Presidente do Sindicato dos Comerciários desde 1987, Afonso Schwengber teve participação dupla no episódio. De um lado, encabeçou a mobilização de funcionários de lojas e supermercados para pressionar os vereadores contra a aprovação. De outro, na condição de vereador suplente, acabou por participar da votação, ocupando a cadeira de Sérgio Moraes, que se licenciou na ocasião. Conforme Schwengber, a iniciativa partiu do próprio Sérgio. Mais de 25 anos depois, os dois se enfrentariam na eleição para a Prefeitura em 2016.
Para o sindicalista, a votação foi “um golpe” arquitetado pelo governo e por sua base de apoio. “Sequer fomos comunicados quando o projeto foi para a Câmara em regime de urgência.
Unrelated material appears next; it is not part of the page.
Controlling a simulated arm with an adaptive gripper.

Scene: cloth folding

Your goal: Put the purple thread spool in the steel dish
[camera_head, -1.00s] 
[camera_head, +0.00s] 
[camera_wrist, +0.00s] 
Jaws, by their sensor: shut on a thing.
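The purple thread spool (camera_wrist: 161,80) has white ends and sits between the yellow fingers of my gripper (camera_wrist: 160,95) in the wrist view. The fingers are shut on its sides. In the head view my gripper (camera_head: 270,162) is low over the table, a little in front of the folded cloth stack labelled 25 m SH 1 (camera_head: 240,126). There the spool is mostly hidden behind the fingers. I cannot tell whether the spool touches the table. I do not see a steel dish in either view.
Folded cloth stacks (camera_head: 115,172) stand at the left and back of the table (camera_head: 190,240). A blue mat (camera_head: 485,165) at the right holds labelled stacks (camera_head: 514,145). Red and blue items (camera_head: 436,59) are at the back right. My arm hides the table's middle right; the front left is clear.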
Ficamos sabendo pela imprensa. As sessões sempre começavam às 19 horas e aquela foi às 18 horas. Por conta disso, muitos comerciários não conseguiram ir”, critica.
Passadas três décadas, Schwengber diz que a lei, que chama de “lei da escravidão”, atendeu ao interesse de grandes redes de varejo. Inclusive, ele atribui a isso o desaparecimento de marcas locais fortes do passado. “Tínhamos empresas poderosas na cidade, como Zimmer Goettert, Knak, Keller Niedersberg, Waechter, Gruendling Irmãos, Casa Fuelber, que hoje não existem mais. Esse movimento fez mal para a nossa economia”, defende.
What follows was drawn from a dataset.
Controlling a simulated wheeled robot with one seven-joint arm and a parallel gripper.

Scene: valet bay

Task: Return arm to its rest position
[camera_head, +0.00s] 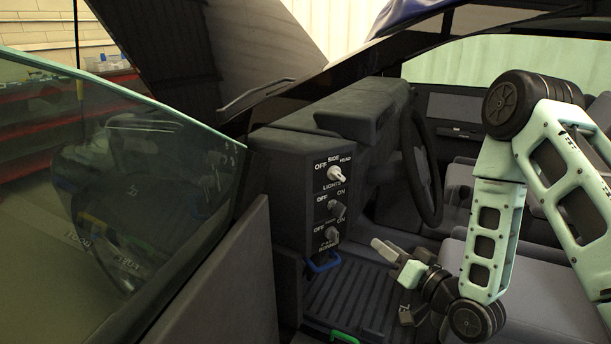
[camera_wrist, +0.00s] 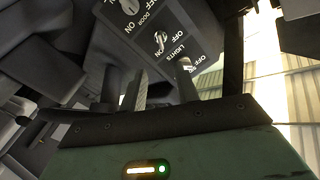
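My gripper (camera_head: 390,257) is low in the car's footwell area in the head view, to the right of the dark switch panel and apart from it. Its two pale fingers are spread with nothing between them. In the wrist view my gripper (camera_wrist: 162,78) also shows two separated fingers, with the upside-down switch panel (camera_wrist: 170,22) beyond them. My arm (camera_head: 492,240) reaches down over the seat from the upper right, bent at the elbow.
The panel has a light knob (camera_head: 335,174) and two darker knobs below. A blue handle (camera_head: 323,266) and a green handle (camera_head: 344,337) are lower down. The steering wheel (camera_head: 428,170) stands close left of my arm. The open door (camera_head: 225,290) is at left; seats (camera_head: 530,285) lie right.
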Schwengber nega que os vereadores tenham sido ameaçados pelos manifestantes, mas diz ter sido alvo de “perseguição” e “difamação” por seu posicionamento. “Me chamavam de ‘colador de fechadura’”, afirma, por conta dos casos em que lojas amanheceram com as fechaduras coladas, impedindo a entrada dos proprietários e funcionários. Embora tenha sido acusado, Schwengber garante que jamais participou desses atos. No ano passado, a batalha de 1990 foi revisitada quando a rede Havan impôs a liberação para abrir aos domingos como condição para instalar uma loja em Santa Cruz.
Além dele, votaram contra Doríbio Grunevald, Eloy Hirsch e André Beck, que à época tinha 24 anos. Hoje, Beck diz não se arrepender da escolha e considera que o debate “continua atual”. “A Havan veio com a promessa de gerar 150 empregos e gerou dois terços disso. Em países desenvolvidos, estão adotando jornadas diárias reduzidas. No Brasil, a mentalidade é de que as pessoas têm que trabalhar muito e serem privadas de lazer, de feriados”, comenta.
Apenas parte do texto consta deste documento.